More adventurous investors may like the look of Barclays, especially as it is cheaper than its peers
Of all four banks, Barclays is the cheapest on stock market metrics. Despite recent gains, its shares are still priced at less than the value of its assets – the only one of the big four in that position.
The group has a tendency to slip up, not least the association of former boss Jes Staley with serial sex offender Jeffrey Epstein.
Barclays also has a large investment banking arm, arousing concern among investors who prefer their banks to be as boring and dependable as possible. And there is a decent-sized US bank in the mix as well, which unsettles some in the City.
Group chairman Nigel Higgins, a banking veteran, is determined to prove Barclays can be as dependable as the best of them. Half-year results were good and brokers forecast a 2025 dividend of 9p, putting shares on a 2.4 per cent yield.
More adventurous investors may like the look of Barclays, especially as it is cheaper than peers. For those in search of reliability, this is not a stock to choose.
Ticker: BARC
Traded on: Main market
Contact: home.barclays or 020 7116 1000
HSBC

HSBC is working on becoming a simpler, more agile business which could offer long-term attractions
HSBC is by far the largest and most global of the four, with substantial operations in Asia, America, the Middle East and Europe.
HSBC’s size and diversity should confer benefits but the exposure to China and Hong Kong has proved a drag and there have been problems elsewhere. Half-year results were messy but, like its peers, HSBC is working on becoming a simpler, more agile business.

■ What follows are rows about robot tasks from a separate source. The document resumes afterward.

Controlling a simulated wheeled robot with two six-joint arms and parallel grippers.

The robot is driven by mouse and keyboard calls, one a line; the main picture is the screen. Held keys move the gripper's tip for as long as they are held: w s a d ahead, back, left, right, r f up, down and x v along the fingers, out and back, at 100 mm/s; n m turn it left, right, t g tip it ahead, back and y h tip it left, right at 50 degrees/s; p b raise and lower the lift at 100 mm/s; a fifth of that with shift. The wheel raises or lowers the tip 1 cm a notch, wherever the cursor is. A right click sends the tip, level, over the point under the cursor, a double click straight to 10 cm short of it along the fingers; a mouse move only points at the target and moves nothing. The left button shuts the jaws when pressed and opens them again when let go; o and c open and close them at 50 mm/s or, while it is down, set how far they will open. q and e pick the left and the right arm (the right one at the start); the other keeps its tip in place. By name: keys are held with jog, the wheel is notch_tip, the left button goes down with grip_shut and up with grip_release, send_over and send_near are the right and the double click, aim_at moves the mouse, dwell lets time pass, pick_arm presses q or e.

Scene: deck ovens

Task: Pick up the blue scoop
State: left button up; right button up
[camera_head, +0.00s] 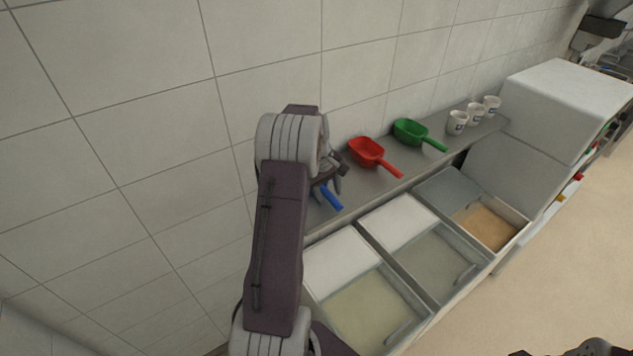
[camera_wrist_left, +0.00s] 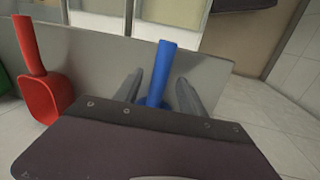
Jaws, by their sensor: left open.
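The blue scoop lies on the grey metal shelf (camera_head: 405,172). In the head view only its blue handle (camera_head: 331,198) shows; my left arm and gripper hide the rest. In the left wrist view the handle (camera_wrist_left: 161,72) stands between the two fingers of my left gripper (camera_wrist_left: 157,88), with a gap on each side. A bit of the scoop's bowl shows at the handle's base; my wrist housing hides the rest. My left gripper (camera_head: 330,183) is open over the scoop in the head view. My right gripper cannot be made out; only a dark part of mine shows at the bottom right edge.
A red scoop (camera_head: 367,152) and a green scoop (camera_head: 410,131) lie farther along the shelf. Several white cups (camera_head: 457,122) stand at its far end, by a white box-like unit (camera_head: 567,105). Bins with clear lids (camera_head: 367,312) sit below the shelf front. A tiled wall runs behind.

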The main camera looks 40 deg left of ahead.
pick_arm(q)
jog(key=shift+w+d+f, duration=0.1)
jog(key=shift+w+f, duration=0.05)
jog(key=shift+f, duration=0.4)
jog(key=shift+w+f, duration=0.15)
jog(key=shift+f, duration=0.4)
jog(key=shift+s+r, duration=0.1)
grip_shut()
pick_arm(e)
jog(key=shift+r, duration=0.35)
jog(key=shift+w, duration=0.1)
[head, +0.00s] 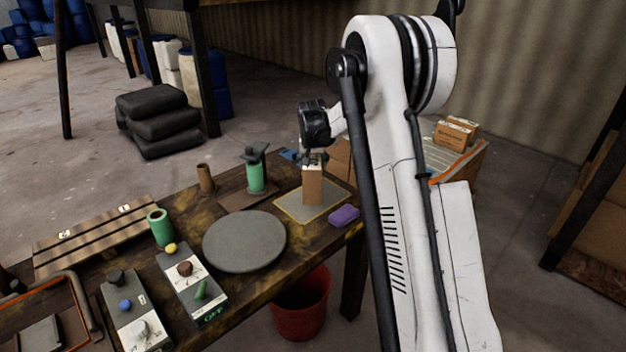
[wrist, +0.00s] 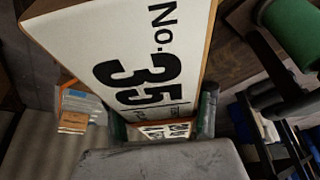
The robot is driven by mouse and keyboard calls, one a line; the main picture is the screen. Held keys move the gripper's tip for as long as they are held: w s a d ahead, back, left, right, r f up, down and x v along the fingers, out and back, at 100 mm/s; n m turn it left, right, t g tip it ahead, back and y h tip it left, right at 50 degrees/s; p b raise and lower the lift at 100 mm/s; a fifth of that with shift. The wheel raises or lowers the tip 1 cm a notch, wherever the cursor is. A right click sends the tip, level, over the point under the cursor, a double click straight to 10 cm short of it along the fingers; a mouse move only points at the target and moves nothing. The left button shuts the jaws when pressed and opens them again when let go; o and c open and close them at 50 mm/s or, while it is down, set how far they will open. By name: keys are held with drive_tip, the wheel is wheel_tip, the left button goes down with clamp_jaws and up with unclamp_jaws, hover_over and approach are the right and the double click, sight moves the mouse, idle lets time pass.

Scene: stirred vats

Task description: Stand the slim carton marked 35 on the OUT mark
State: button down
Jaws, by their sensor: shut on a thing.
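The slim carton marked 35 (head: 313,188) is brown and upright in the head view, over a grey mat with a yellow border (head: 285,208). I cannot tell whether its base touches the mat, and no OUT lettering is readable there. My gripper (head: 313,160) is at the carton's top, shut on it. In the wrist view the carton (wrist: 128,60) fills the upper middle, its white label reading "No. 35". My gripper's fingers (wrist: 165,122) show at its near end, one partly hidden.
A purple block (head: 344,216) lies right of the mat, close to its edge. Control boxes (head: 192,283) sit at the front left. A red bucket (head: 300,305) stands below the table.

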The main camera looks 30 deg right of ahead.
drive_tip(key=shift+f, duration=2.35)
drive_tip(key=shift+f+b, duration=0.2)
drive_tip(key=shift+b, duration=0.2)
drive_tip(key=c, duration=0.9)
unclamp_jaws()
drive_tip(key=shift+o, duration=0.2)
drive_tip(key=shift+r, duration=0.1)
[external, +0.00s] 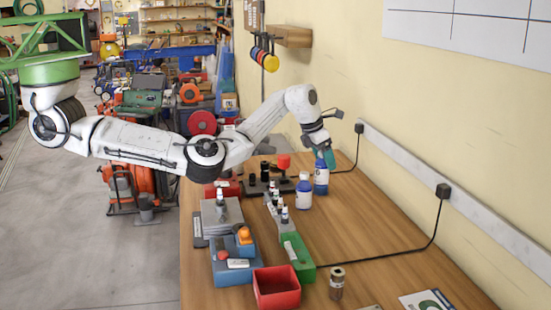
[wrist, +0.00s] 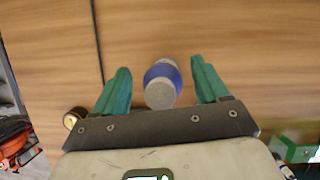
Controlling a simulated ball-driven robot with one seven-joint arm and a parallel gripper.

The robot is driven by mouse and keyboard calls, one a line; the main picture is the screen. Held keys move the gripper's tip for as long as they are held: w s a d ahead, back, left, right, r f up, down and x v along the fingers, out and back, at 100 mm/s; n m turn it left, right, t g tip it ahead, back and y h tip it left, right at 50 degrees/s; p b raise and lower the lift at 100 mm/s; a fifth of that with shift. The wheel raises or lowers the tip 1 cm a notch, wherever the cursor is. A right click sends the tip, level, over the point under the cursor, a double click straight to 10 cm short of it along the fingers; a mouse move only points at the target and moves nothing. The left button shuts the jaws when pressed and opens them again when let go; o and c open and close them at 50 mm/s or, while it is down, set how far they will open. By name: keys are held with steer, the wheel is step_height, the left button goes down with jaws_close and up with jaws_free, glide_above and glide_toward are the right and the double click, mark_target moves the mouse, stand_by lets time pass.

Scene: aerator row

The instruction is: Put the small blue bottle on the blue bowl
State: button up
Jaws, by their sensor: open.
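My gripper (external: 325,157) has green fingers and reaches down over the back of the bench near the wall. A blue bottle with a pale label (external: 321,178) stands upright just below it. In the wrist view, my open gripper (wrist: 162,86) has a blue bottle with a grey round top (wrist: 162,84) between its fingers, with gaps on both sides. A second bottle, white-labelled with blue (external: 304,192), stands just in front and left. I cannot tell which bottle is the small one.
A red bin (external: 277,288), a green box (external: 299,256) and a brown jar (external: 337,282) stand at the front. A row of small dropper bottles (external: 278,207) is left of the bottles. A black cable (external: 400,250) crosses the bench; the right-hand wood is mostly clear.

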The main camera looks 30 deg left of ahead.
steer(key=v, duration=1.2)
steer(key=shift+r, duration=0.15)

Should this bear fruit, HSBC could offer long-term attractions. Asian economies are growing faster than ours and HSBC is expected to pay out 73 cents (53.8p) in dividends this year, rising to 76 cents in 2026. That puts the stock on a yield of 5.7 per cent, the best of the big four by a whisker.
At £9.54, HSBC shares have come a long way, rising almost 50 per cent since Midas tipped them this time last year. This is not a stock for those seeking stability. For long-term adventurers however, HSBC could be worth a punt.